DONNE NEI CDA, LA STRADA DA COMPIERE E’ ANCORA LUNGA
La proposta di legge per prorogare le quote di genere nelle società quotate, presentata ieri in Parlamento dalla prima firmataria Cristina Rossello (FI), ha ottenuto firme bipartisan, da FI al Pd e a Leu, compresi Lega e 5 Stelle. E non perché le donne amino avere delle «riserve». Anzi, sarebbero ben più contente di essere considerate per le proprie competenze, tuttavia — siccome questo non succede — servono ancora strumenti che spingano forzatamente verso la parità, come hanno spiegato Maria Stella Gelmini e Mara Carfagna (FI). Non è solo una questione di diritti civili, ma un tema di economia visto che i Paesi a maggior tasso di partecipazione femminile sono anche quelli che vanno meglio, come ha ricordato Pier Carlo Padoan (Pd). E l’italia ne ha un gran bisogno. La legge, approvata nel 2011 per iniziativa delle allora parlamentari Lella Golfo (Pdl) e Alessia Mosca (Pd) — presenti ieri alla conferenza stampa —, ha permesso di portare la percentuale di donne nei consigli di amministrazione dal 6 al 33,5%. La situazione però non si è assestata e la cultura non si è modificata in modo permanente. Diversi segnali sul mercato dicono che, quando la legge terminerà i suoi effetti, potrà esserci un passo indietro. Si sta già vedendo.

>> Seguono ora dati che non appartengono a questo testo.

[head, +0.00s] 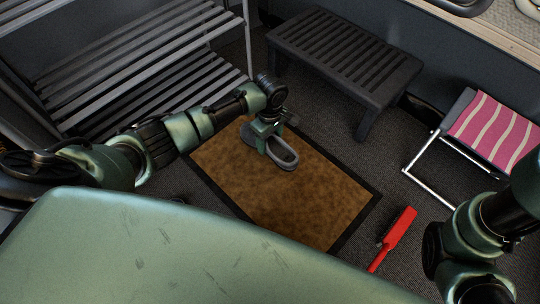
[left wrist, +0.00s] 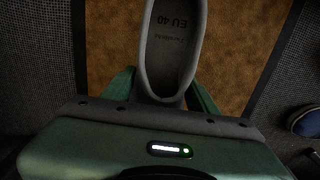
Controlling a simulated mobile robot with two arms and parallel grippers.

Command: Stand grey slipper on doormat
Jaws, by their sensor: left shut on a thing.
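The grey slipper (head: 284,155) is in my left gripper (head: 267,137), over the upper part of the doormat. Its oval opening faces up, and the left wrist view shows its insole (left wrist: 172,45) marked "EU 40". The green fingers are on both sides of it, and the gripper body hides its lower part in that view. A grey rounded part shows left of the gripper; I cannot tell if it belongs to this slipper. The brown doormat (head: 305,200) with a dark border lies flat on the carpet. I cannot tell if the slipper touches it. My right gripper is not visible.
A dark slatted bench (head: 345,50) stands behind the doormat, and a grey slatted rack (head: 140,60) at the left. A red brush (head: 400,228) lies right of the mat. A pink striped folding stool (head: 492,130) is at the right. A blue object (left wrist: 307,121) lies beside the mat.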

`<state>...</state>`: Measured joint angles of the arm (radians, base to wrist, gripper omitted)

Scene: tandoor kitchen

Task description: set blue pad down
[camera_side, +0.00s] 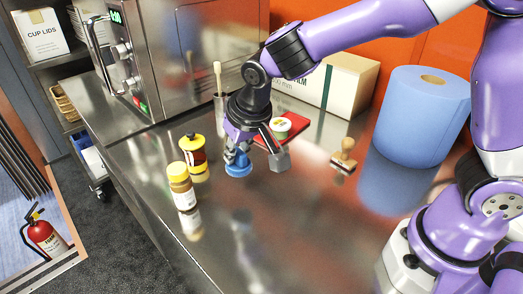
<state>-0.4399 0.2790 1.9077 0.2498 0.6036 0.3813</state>
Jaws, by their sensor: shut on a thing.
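The blue pad (238,168) is a small round blue piece low over the steel counter, under the left side of my gripper (257,157). My gripper points down and is shut on the blue pad. Its right grey finger shows beside the pad, and the left finger is partly lost against the blue. I cannot tell whether the pad's underside touches the counter.
A red board (299,124) with a small round tub (280,126) lies just behind my gripper. A wooden-handled stamp (344,157) and large blue roll (420,115) stand right. The front counter is clear.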

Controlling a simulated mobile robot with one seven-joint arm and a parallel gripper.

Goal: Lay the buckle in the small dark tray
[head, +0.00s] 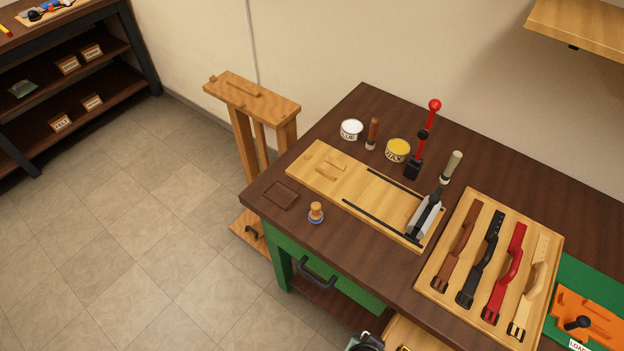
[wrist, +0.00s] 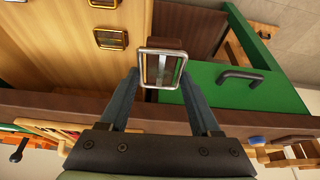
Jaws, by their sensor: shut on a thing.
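A silver rectangular buckle (wrist: 142,68) is between the fingertips of my gripper (wrist: 159,80) in the wrist view. A brown piece (wrist: 165,43) shows just beyond the buckle; I cannot tell whether it is part of it. My gripper is shut on the buckle, which is held near the open drawer (wrist: 75,45). The small dark tray (head: 281,195) lies empty on the near left corner of the workbench (head: 262,180) in the head view. Part of my arm end shows at the bottom edge there, and the buckle is hidden in that view.
Several gold buckles, one here (wrist: 112,38), lie in the drawer. A wooden stamp (head: 316,212) stands right of the tray, and a pale wooden board (head: 335,185) lies behind it. A strap board (head: 430,275) lies to the right. The green bench front has a black handle (head: 317,271).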

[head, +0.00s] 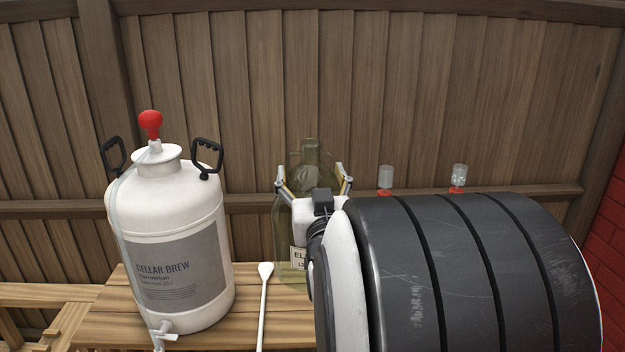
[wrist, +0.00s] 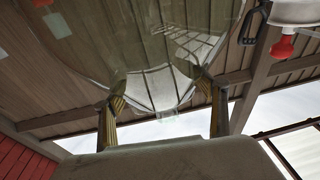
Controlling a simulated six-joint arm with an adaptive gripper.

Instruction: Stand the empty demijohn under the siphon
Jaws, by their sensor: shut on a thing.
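The demijohn (head: 310,160) is a large greenish see-through glass bottle with a short neck and a partly hidden label. It looks empty and upright right of the white keg (head: 170,240). My gripper (head: 313,175) is shut on the demijohn, a finger on each side of its upper part. The wrist view shows the glass (wrist: 150,45) between both fingers (wrist: 160,92). The arm hides the demijohn's lower right, and I cannot tell whether its base touches the table. The siphon (head: 150,122) has a red knob on the keg's top, with a clear tube down the keg's left side.
A white long-handled paddle (head: 264,300) lies between keg and demijohn.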

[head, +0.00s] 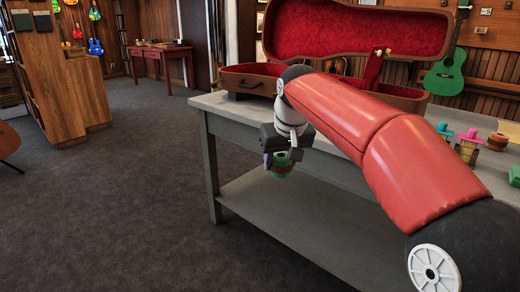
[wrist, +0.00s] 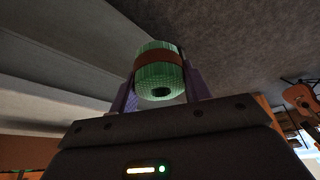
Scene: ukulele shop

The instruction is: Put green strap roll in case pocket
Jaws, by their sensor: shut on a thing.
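The green strap roll (wrist: 158,80) has a brown band around its middle and a dark hole in its end. My gripper (wrist: 160,84) is shut on it, one finger on each side in the wrist view. In the head view the green strap roll (head: 283,161) hangs in my gripper (head: 277,159) in front of the table's left front edge. The open case (head: 250,80), brown outside with red lining, stands on the table with its lid up. My arm covers much of the case's lower part, and I cannot clearly make out the pocket.
The grey table (head: 222,106) has a lower shelf. On its right side are a green block-like item (head: 515,176), a pink-and-yellow item (head: 468,147) and an orange-brown roll (head: 497,141). A green ukulele (head: 446,73) hangs behind.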

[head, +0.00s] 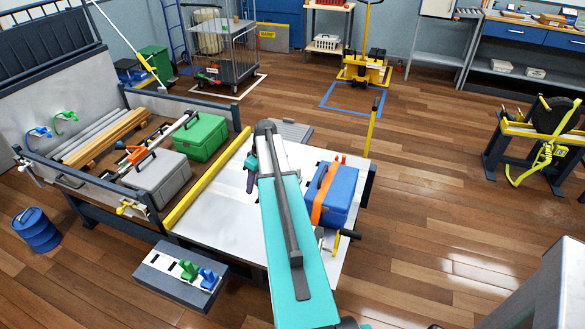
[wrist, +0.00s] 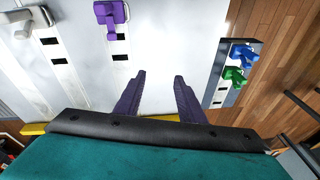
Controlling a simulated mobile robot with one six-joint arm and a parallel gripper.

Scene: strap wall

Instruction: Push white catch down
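The white catch (wrist: 30,18) is at the top left of the wrist view, on a pale strip with dark slots. Part of it is cut off by the frame edge. A purple catch (wrist: 111,14) is on a similar strip to its right. My gripper (wrist: 160,76) shows two purple fingers spread apart with nothing between them. The fingers are to the right of the white catch in the picture and apart from it. In the head view I cannot make out the white catch, and my teal arm hides part of the white panel.
A grey slotted block with a blue catch (wrist: 243,54) and a green catch (wrist: 235,76) is at the right; it also shows in the head view (head: 170,283). A blue strapped box (head: 342,196), a green box (head: 200,137) and a yellow bar (head: 208,178) are around the panel.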

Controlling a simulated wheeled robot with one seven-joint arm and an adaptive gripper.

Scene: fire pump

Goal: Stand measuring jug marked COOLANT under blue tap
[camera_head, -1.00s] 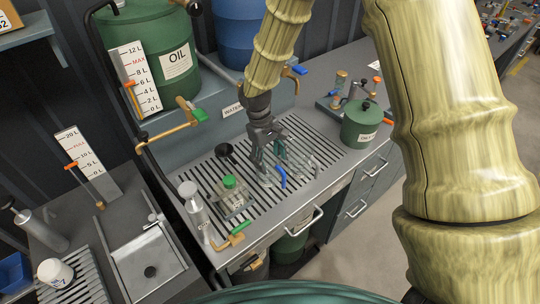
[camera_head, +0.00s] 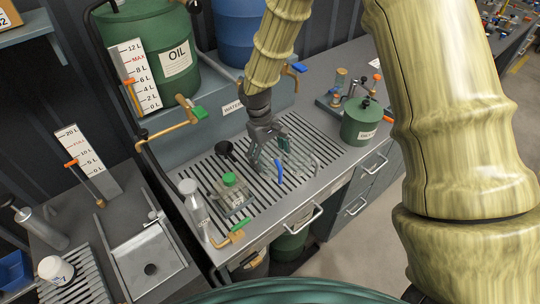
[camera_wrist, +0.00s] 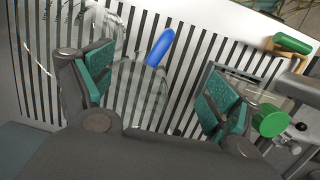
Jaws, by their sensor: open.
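Clear jugware stands on the slatted drain grate (camera_head: 215,165), with a blue handle (camera_head: 279,171) beside my gripper. In the wrist view, the blue handle (camera_wrist: 160,47) rises from a clear round body (camera_wrist: 140,90) that shows between my fingers. More clear, marked surface (camera_wrist: 105,25) shows at upper left; I cannot read COOLANT or tell whether it is a separate vessel. My gripper (camera_head: 268,158) is open, low over the grate, its teal pads apart; contact is unclear. The blue tap (camera_head: 297,69) is on the raised shelf below the blue drum, partly behind my arm.
A green-handled oil tap (camera_head: 192,114) juts out at left. A green canister (camera_head: 362,122) stands right. Grate space behind my gripper is clear.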

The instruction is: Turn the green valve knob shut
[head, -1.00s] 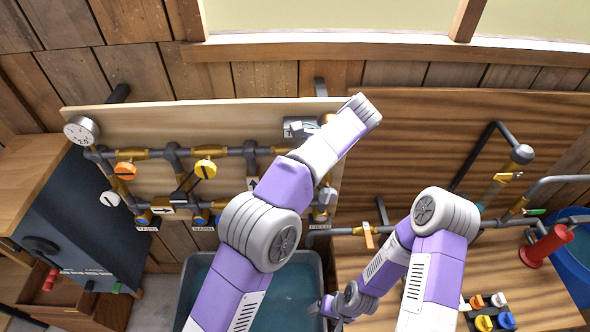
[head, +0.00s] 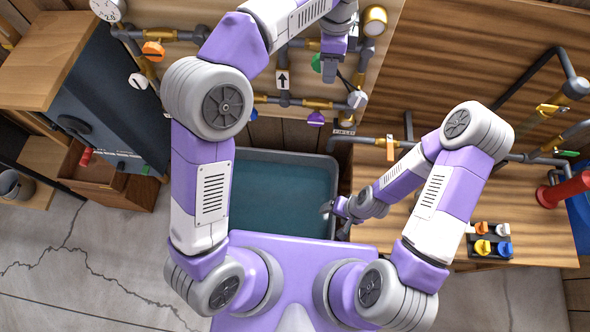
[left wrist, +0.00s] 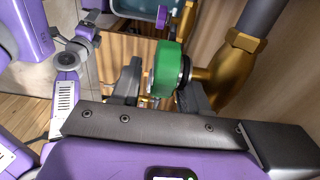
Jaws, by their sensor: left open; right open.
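The green valve knob (head: 316,62) is on the pipework of the wall board, just left of my left gripper (head: 329,72), whose arm partly hides it. In the left wrist view the green knob (left wrist: 168,68) is large and close, on a brass fitting (left wrist: 232,68). The left gripper (left wrist: 160,88) is open there, with a dark finger on each side of the knob. I cannot tell whether either finger touches it. My right gripper (head: 331,208) is open and low, by the right rim of the water tub, away from the knob.
A tub of water (head: 240,160) stands below the board. An orange knob (head: 153,49), a purple knob (head: 315,119) and a gauge (head: 106,8) are on the same pipework. A wooden bench (head: 535,215) at the right carries small coloured knobs and a red item (head: 565,188).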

Se la normativa verrà prorogata, sarà necessario questa volta fare qualche passo in più. Il primo è quello di non concentrare le nomine nelle stesse poche persone — anche perché troppi cda non si possono reggere facendo un buon lavoro. Il secondo (più importante) sarà quello di cambiare le organizzazioni aziendali, far crescere una nuova linea di management e far entrare nei pensieri di chi decide che uomo o donna non conta: quello che è essenziale è essere bravi, saper fare il lavoro per il quale si è chiamati. Questa sì che è una strada ancora lunga da percorrere. Tanti parlano e poi nel concreto non fanno.